Bob Dylan was a U.S. artist at that point, and the U.S. equivalent to that was the Brill Building in New York.
Tin Pan Alley era, which catered to pop music of the time, was in the UK. The Beatles were number 1 in 1963 before Dylan.
TPA didn't cater to folk, only to pop. But the Beatles changed that.
Recall that in the UK, there was also a songwriter named Tom Springfield (of The Springfields, Tom being Dusty's older brother). That didn't change anything either. Tom Springfield was born in 1934, and wrote such folk hits for The Seekers as I'll Never Find Another You. That didn't change Tin Pan Alley. Because it wasn't pop. The Beatles changed that. So, Lennon/McCartney deserve their due, and the Nobel folks will never rewrite history.
If anyone has any doubts about this, here's what Neil Diamond had to say about the impact of the Beatles at that time:
"Diamond never encountered the Beatles personally. But he did witness their impact on Tin Pan Alley.
'I remember I was still in the Brill Building when they arrived in the US. All the staff writers gathered around and listened to this new group from England that was all the rave and all the talk.
'I thought: “OK, they’re pretty good.” We thought maybe it was just like a teenage sensation because the kids were going crazy over the Beatles.
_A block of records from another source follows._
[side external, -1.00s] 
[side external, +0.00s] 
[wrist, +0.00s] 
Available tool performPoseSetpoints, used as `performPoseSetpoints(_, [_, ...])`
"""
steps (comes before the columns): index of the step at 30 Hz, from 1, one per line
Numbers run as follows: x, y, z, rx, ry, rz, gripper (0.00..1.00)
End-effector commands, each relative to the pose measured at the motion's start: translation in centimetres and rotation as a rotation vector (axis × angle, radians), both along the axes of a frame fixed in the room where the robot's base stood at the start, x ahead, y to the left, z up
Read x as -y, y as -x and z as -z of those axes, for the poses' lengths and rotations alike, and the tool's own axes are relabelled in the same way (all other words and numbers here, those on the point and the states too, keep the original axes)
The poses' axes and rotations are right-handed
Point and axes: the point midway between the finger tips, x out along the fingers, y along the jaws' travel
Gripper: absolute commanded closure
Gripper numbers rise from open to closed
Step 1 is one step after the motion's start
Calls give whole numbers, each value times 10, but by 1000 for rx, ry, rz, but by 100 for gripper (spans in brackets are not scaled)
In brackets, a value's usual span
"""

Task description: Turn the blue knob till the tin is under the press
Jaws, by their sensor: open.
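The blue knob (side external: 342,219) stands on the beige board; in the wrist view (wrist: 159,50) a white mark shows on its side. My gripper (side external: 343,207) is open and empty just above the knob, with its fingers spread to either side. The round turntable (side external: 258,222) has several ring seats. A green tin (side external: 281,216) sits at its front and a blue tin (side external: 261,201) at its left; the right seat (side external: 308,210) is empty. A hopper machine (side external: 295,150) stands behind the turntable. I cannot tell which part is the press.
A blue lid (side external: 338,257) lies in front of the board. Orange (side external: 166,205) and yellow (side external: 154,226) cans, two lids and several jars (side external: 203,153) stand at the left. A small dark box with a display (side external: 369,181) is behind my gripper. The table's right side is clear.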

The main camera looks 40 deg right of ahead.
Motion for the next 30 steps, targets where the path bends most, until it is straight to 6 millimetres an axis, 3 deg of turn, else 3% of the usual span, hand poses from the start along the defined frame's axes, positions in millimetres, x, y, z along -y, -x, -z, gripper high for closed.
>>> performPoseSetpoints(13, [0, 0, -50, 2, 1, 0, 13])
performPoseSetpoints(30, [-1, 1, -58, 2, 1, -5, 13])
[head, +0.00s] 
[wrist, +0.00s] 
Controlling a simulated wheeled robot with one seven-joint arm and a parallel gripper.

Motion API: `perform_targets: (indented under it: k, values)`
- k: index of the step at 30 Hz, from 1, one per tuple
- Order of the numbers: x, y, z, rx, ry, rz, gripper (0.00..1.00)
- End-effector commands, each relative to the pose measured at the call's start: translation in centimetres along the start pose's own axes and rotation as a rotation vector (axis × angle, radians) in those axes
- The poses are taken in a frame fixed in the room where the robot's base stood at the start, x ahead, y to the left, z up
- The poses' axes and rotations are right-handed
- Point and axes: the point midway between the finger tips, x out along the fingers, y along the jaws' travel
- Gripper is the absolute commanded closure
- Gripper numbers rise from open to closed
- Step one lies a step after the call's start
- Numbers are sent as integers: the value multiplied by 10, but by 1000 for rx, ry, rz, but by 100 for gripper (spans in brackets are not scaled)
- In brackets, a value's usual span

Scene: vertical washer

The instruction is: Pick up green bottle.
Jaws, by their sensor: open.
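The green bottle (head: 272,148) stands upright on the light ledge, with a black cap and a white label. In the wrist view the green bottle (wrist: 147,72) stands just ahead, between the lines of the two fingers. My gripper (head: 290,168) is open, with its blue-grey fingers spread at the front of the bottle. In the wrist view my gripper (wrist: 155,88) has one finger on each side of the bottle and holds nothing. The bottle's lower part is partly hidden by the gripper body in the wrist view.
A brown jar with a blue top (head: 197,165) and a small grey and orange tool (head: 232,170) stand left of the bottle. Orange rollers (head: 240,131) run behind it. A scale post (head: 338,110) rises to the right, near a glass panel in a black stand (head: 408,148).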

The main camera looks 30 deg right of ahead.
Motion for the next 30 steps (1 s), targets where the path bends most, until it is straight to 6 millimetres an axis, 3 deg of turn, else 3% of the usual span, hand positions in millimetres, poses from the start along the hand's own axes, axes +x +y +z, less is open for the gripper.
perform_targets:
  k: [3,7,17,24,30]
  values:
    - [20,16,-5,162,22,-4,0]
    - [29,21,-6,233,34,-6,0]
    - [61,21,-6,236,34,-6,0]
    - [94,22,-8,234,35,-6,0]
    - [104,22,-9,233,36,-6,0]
But they did change the way the music business was done in the United States, no question about it.’
The shock waves of the Fab Four’s invasion of the US, he says, were profound. 'First of all, the writing of Lennon and McCartney signalled the emancipation of the songwriter, who had always been the low man on the totem pole. Paid the least. Least respected. Least recognised. But suddenly the songwriter was on a par with the big stars – these guys could not only write but they could sing as well.’
So began the end of the Tin Pan Alley era. 'People realised it wasn’t necessary to have somebody own your copyright to your songs and bring them around to try to get other people to record them,’ says Diamond, who has hung on to the copyright of all his songs since."
Full article: [www.telegraph.co.uk]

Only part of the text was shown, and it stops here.